Interpretation, using questions, and preferred readings

I recently read Sharon MacDonald’s fascinating book Difficult Heritage.  Negotiating the Nazi past in Nuremberg and beyond [1].  There were a lot of thought-provoking observations in the book, but the one I’d like to focus on today are the guided tours of the Nazi rally grounds.

Geschichte fuer Alle organises these tours.  Their website explains that they are an organisation ‘working scientifically’, which aims to provide a critical point of view.  For the tours of the Nazi rally grounds, MacDonald writes that the organisation wishes to ‘present the site factually rather than through moralising statements’ (p. 149).  This last bit I think is worth highlighting.  No moralising statements.  This sounds really progressive.  It suggests that visitors are allowed to make up their own minds.  We’re facilitators, not dictators.  We won’t moralise, or preach to you.

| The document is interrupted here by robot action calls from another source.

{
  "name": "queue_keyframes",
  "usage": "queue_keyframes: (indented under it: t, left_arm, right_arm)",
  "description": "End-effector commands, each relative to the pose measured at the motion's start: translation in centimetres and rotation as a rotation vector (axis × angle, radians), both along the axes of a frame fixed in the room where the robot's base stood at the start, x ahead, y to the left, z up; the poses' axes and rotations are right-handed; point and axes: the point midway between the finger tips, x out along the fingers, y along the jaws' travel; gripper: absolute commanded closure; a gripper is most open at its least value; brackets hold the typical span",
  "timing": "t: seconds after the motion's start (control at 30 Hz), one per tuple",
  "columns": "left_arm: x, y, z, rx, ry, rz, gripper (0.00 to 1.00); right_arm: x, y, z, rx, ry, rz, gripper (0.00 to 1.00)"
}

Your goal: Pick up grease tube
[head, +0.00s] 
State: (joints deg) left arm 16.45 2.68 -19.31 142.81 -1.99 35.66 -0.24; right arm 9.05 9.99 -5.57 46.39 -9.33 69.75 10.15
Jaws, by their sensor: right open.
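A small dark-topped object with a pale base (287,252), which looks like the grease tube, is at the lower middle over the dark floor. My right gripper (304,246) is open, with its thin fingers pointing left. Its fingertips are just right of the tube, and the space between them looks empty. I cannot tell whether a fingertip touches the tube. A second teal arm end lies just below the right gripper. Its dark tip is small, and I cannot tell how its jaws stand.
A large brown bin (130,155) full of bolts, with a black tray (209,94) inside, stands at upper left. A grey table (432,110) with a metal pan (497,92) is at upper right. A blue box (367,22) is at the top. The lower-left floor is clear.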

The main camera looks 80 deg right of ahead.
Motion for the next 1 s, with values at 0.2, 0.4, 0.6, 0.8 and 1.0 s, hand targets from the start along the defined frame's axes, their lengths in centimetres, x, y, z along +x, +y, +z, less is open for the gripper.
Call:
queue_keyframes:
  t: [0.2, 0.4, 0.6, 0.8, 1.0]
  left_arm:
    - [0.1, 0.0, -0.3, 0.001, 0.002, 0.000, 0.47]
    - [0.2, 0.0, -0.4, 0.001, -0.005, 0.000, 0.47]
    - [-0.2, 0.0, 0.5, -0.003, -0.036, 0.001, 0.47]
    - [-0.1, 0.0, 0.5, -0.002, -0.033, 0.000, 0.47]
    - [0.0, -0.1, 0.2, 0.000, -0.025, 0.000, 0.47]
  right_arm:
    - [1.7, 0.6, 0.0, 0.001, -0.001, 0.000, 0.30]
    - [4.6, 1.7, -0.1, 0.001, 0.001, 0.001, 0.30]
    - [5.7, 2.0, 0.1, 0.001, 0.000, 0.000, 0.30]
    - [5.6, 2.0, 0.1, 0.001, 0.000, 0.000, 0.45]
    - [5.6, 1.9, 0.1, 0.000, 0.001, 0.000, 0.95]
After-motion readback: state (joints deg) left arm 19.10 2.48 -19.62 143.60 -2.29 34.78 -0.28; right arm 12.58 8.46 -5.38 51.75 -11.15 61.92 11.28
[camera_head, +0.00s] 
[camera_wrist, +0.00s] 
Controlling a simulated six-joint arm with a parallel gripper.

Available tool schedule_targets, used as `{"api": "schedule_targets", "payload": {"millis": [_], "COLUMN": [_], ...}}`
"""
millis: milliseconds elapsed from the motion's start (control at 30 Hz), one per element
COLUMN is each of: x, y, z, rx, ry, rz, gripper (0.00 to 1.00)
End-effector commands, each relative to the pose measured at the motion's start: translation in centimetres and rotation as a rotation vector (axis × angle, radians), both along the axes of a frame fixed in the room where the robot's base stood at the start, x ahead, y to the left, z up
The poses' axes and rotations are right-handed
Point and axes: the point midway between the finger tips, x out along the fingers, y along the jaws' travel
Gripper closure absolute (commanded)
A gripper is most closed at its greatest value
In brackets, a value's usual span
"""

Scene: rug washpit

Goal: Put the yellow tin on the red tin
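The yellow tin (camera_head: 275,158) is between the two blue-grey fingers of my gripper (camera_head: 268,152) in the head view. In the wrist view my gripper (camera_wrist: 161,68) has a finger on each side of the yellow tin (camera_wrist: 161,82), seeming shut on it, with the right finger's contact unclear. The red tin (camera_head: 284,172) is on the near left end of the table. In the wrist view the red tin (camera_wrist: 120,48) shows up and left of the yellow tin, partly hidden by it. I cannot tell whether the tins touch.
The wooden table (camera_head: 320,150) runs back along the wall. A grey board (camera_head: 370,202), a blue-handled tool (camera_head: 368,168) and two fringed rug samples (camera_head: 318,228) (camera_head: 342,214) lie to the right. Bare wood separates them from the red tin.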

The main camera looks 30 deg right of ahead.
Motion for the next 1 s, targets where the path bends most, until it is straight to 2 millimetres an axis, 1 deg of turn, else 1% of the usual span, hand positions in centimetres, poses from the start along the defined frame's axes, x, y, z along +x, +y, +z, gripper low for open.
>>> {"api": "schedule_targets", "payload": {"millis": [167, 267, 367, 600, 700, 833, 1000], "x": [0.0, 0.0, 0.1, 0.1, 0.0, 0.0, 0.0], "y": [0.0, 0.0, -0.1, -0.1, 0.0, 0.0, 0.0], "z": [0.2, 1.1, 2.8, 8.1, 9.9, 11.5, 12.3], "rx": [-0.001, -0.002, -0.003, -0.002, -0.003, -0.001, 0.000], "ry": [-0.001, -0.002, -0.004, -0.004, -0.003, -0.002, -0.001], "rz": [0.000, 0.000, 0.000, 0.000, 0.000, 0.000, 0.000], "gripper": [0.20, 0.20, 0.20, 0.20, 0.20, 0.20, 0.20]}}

According to MacDonald, the organisation provides their guides with in-depth scripts for reference, giving not only the key points that should be covered, but also a range of suggestions on how to deliver them.  Questions, for example, are strongly promoted as a good way of engaging audiences.  Now that’s something we all know from learning theory, and it’s a strategy well rehearsed in interpretative best practice.  However, as MacDonald continued with her observations of the tours, I began to wonder about the way the questions were employed, and what impact they may have on visitors as the tour progresses.

Questions such as, What were the party rallies? (p. 151) are no doubt a good way of gauging visitors’ level of knowledge. But what dynamics do they actually activate?  The question asks visitors to give quite a clear answer about what they know.  And immediately, there is the possibility of a wrong answer – either factually or in terms of social acceptability.  Will visitors take that risk?  Or, in the case of social acceptability, will they simply tell us what they think we want to hear? Either way, does a question like this really promote interaction, and achieve any positive aim for the interpretation?

The questions to me became even more doubtful when used as part of eliciting what MacDonald termed the ‘preferred reading’ of the site.  For example, the question ‘Do you like the façade [of the Congress Hall]?’ was then followed by explanations of how the stone for the building was quarried by inmates from nearby concentration camps, themselves illustrated by pictures which the guide held up.  On the face of it, this is a brilliant technique: you engage visitors emotionally with a building (Do you like it?) and then you ‘peel away’ at the façade (MacDonald literally calls this ‘façade-peeling’), leading to the hidden truth behind what you can see.  Great.

Except of course, you are also making it clear that any response that suggested a visitor liked the space, was, alas, wrong.  In fact, I can imagine visitors feeling as if they, by liking the building, are thought to have embraced the way in which it was built.  Their positive answer not only becomes wrong, but it becomes morally reprehensible.  Again, I understand that the technique means to peel away the façade.  But does it achieve that? You are asking a question based on one piece of information (how the buildings look) and then you effectively make a judgment about that answer by revealing additional information (forced labour, concentration camps) that completely changes the context of your first question.  You got interaction, certainly.  But is it the right kind of interaction? And what about those visitors that have a sense of awe, or of unity and community when it comes to the rallies and their buildings?  Can this technique really get them to critically engage with those feelings?  Or does it make it easier for them to reject the tour’s ‘preferred reading’, because they feel they are being censored and manipulated?

Which brings me to the preferred readings themselves.  It may be easy to embrace the concept of preferred readings when it comes to a site like the Nazi rally grounds in Nuremberg.  But how are preferred readings different to those moralising statements that Geschichte fuer Alle vowed not to make? MacDonald observed instances where eyewitnesses on tours were effectively neutralized, and their experience of having felt ‘forced’ to participate in the rallies or the Hitler Youth dismissed and muted by the guide.  Where is the line here between telling historical facts (and challenging inaccuracies), and the despotic inscription of meaning?

I’m intrigued by all of this, not the least because my own research in Germany suggests that such encoding of preferred readings in interpretation is undertaken without enough consideration or understanding of its impact on visitors.  Furthermore, responses from visitors themselves suggest that they are well aware of it, and that some most emphatically resent it.  I’ve yet to do some more interviews at a control study site, but if the findings there are consistent with the findings that I already have, then interpretation will need to rethink not only our practices as illustrated by the tours at the Nazi rally grounds, but also what motivates these practices.

Notes
[1] London and New York: Routledge.  2009.